Ma il ‘laboratorio Faenza’ presenta anche la novità di una sinistra unita, per ora in una lista elettorale, l’Altra Faenza, domani chissà. I suoi promotori provengono da tutto l’arcipelago della sinistra radicale, ma anche da esperienze sindacali; molti hanno scelto di uscire dal PD; alcuni sono alla loro prima esperienza politica. E’ una novità notevole, che ha colto di sorpresa i dirigenti del PD e anche gli osservatori esterni; ancora nelle ultime regionali le liste della sinistra erano due, una in coalizione col PD, l’altra all’opposizione.
La sorpresa è stata grande perché le divisioni tra i partiti della sinistra e al loro interno sono profonde, diffuse e non facilmente ricomponibili. Perché allora a Faenza si sono superate? Perché a Faenza importanti esponenti del PD e militanti storici di quel partito hanno deciso di lasciarlo e di riproporre la questione della sinistra? Per due motivi, essenzialmente: la generosità di tutti e il profondo desiderio di promuovere un processo unitario nel Paese.

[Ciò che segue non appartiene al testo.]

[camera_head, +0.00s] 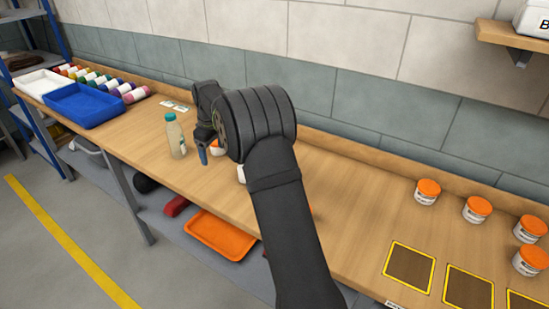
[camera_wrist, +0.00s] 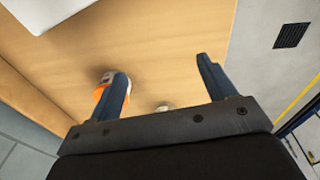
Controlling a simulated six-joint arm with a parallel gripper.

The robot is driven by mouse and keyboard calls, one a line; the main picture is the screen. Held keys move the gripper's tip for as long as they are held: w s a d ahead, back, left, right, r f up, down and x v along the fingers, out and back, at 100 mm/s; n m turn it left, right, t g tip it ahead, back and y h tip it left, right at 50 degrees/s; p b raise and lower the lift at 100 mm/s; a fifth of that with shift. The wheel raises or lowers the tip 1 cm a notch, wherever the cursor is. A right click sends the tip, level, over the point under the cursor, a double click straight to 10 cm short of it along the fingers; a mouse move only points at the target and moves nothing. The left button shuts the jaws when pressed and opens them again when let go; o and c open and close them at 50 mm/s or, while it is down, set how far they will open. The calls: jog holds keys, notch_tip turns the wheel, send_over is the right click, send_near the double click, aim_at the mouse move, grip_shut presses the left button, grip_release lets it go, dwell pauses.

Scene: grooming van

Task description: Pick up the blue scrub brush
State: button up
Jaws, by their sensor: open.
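I cannot make out a blue scrub brush in either view; my arm hides part of the bench in the head view. My gripper (camera_head: 205,155) is over the middle of the wooden bench, just right of a clear bottle with a green cap. In the wrist view my gripper (camera_wrist: 161,68) has its two dark blue fingers spread apart, with only bare wood between their tips. An orange and white jar (camera_wrist: 101,88) is partly hidden behind the left finger. A small pale object (camera_wrist: 163,107) shows between the fingers, near the palm.
The bottle (camera_head: 176,137) stands upright on the bench (camera_head: 145,145). A blue tray (camera_head: 85,106), a white tray (camera_head: 42,83) and several coloured rolls are at the far left. Orange-lidded jars (camera_head: 427,191) and yellow-edged squares (camera_head: 409,267) are at the right. An orange tray (camera_head: 220,235) lies below.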

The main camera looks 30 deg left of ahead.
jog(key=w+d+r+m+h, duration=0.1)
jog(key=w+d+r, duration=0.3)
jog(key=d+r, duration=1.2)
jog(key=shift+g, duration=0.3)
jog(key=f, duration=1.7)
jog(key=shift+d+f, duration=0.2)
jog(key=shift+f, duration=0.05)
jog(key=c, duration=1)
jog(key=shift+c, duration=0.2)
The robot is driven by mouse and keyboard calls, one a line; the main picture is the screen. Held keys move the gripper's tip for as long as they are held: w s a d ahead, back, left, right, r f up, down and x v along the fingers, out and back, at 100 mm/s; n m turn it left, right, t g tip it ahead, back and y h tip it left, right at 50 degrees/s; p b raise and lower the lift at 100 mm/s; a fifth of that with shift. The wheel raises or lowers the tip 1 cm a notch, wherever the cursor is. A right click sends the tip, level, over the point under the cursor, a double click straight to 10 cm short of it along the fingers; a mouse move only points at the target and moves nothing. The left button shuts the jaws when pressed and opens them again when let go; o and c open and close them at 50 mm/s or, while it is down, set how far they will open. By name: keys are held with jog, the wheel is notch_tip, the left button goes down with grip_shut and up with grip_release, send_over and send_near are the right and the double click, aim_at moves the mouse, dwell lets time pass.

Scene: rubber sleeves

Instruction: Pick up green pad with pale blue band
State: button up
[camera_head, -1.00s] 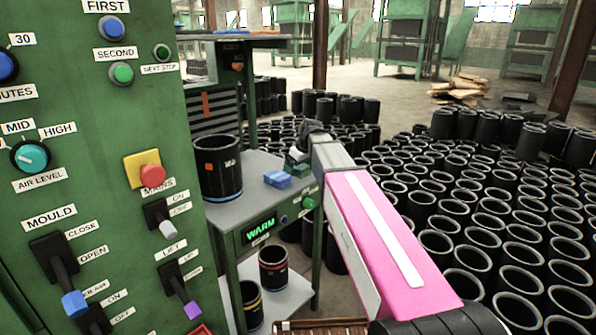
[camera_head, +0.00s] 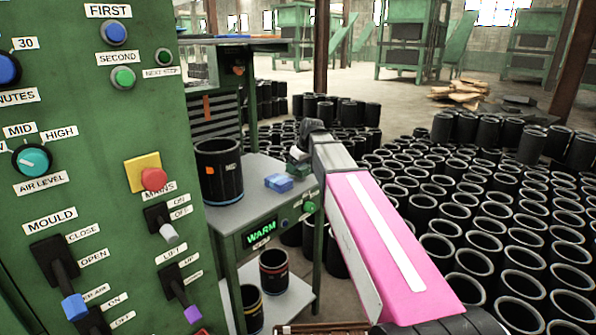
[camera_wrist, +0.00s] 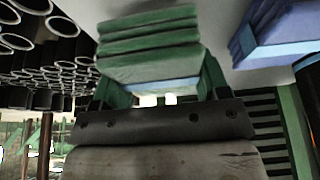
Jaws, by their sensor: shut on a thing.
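The green pad with the pale blue band (camera_wrist: 150,45) is between the green fingers of my gripper (camera_wrist: 162,88) in the wrist view. The gripper is shut on it, and the pale blue band shows close to the fingers. In the head view my gripper (camera_head: 299,155) is over the right back edge of the grey table; the pad there is small and mostly hidden by the gripper. I cannot tell whether the pad is clear of the tabletop.
A blue pad (camera_head: 278,182) lies on the grey table (camera_head: 245,207), close by; it also shows in the wrist view (camera_wrist: 290,35). A black sleeve (camera_head: 219,172) stands at the table's left. A green control panel (camera_head: 95,200) rises at left. Many black sleeves (camera_head: 480,235) cover the floor right.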

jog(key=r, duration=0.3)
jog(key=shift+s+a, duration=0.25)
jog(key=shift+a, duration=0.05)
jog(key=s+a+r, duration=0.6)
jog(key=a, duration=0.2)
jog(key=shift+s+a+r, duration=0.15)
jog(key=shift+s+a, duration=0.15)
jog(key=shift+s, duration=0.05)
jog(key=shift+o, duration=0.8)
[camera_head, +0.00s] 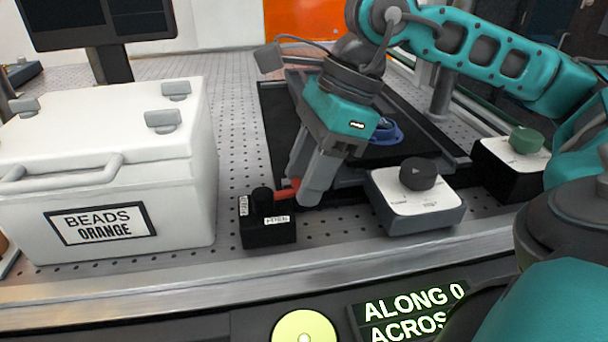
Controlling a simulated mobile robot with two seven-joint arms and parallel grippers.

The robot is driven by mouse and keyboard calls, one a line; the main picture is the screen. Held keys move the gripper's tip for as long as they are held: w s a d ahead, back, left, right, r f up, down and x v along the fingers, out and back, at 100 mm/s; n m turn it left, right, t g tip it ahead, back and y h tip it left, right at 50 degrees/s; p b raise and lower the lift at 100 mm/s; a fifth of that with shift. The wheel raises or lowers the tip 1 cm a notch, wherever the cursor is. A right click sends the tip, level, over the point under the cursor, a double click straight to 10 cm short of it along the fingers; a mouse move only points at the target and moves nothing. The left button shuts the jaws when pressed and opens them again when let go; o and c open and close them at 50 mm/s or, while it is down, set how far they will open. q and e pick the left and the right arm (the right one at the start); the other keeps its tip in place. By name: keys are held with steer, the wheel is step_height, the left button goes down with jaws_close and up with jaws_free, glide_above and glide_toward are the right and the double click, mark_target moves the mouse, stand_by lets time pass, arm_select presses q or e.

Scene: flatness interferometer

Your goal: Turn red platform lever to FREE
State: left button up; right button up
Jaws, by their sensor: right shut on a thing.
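The red platform lever (287,193) is a short red bar at the right side of a small black block (268,232) with a round black post on top. White labels sit on the block's left and front faces; their words are too small to read surely. My right gripper (305,195) reaches down from above beside the block. Its fingers are closed on the red lever and hide part of it. My left gripper is not in view.
A white case (105,190) labelled BEADS ORANGE stands close to the left. A white box with a black knob (418,174) is close to the right. Behind is a black platform (275,120) with a blue part (386,132). A green knob (526,140) is farther right.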

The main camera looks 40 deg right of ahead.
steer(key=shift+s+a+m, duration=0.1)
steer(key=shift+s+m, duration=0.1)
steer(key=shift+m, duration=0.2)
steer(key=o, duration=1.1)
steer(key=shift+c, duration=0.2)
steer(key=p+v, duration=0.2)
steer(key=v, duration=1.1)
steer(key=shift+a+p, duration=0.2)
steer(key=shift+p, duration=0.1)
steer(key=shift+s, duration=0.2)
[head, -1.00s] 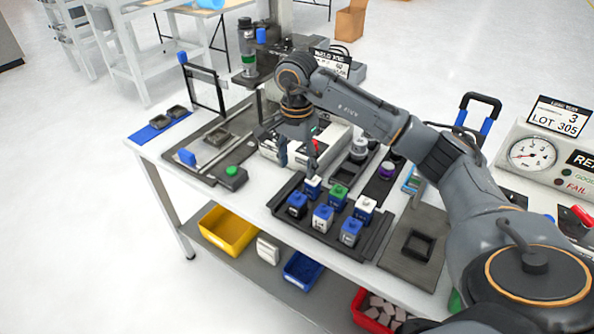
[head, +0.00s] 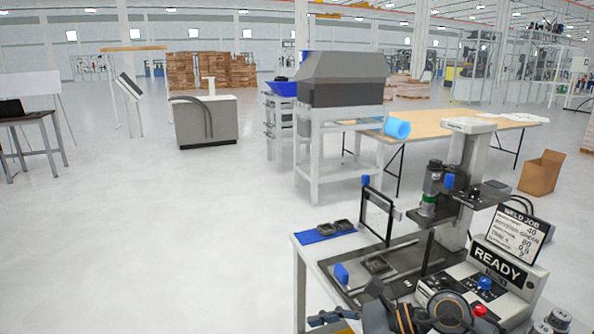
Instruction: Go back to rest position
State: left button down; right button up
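In the head view, a dark grey arm of mine with orange-ringed joints shows at the bottom edge, in front of the workbench (head: 297,262). It appears to be my right arm. A small dark jointed piece beside it, at the bench's front edge, may be part of my right gripper (head: 332,317); its fingertips are not clear enough to show whether it is open or shut. I see nothing held. My left arm and left gripper are not in view.
The bench holds a blue mat (head: 312,237) with two dark parts, an upright frame (head: 378,212), a column press (head: 465,172) and a box with a READY sign (head: 497,264). A grey-topped stand (head: 341,80) and wooden table (head: 440,122) stand behind.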

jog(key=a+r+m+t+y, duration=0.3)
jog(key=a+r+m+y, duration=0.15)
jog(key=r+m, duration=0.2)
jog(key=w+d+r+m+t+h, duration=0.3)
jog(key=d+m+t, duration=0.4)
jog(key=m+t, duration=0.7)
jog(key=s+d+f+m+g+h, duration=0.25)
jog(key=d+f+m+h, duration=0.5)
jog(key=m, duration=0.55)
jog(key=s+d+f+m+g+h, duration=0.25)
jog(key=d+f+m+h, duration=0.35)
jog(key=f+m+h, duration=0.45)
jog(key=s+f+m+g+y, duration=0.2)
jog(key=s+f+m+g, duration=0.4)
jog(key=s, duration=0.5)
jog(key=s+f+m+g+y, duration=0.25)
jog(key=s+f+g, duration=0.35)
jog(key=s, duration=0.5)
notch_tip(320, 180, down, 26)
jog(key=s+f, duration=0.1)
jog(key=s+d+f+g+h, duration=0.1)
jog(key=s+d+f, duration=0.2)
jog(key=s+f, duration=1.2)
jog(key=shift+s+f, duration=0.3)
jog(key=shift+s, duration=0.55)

A Faenza la decisione è già stata presa: si intende lavorare per la costruzione di un nuovo soggetto politico della sinistra, che occupi gli spazi sociali e culturali abbandonati dal partito nazionale di Renzi; se all’esperimento del laboratorio faentino arriderà il successo, sarà più facile procedere al rinnovamento dei paradigmi della politica italiana, anche per contrastare il fascismo quotidiano (non più di stato, come lucidamente scrive Enzo Collotti sul manifesto del 26 aprile) che contraddistingue l’Italia d’oggi.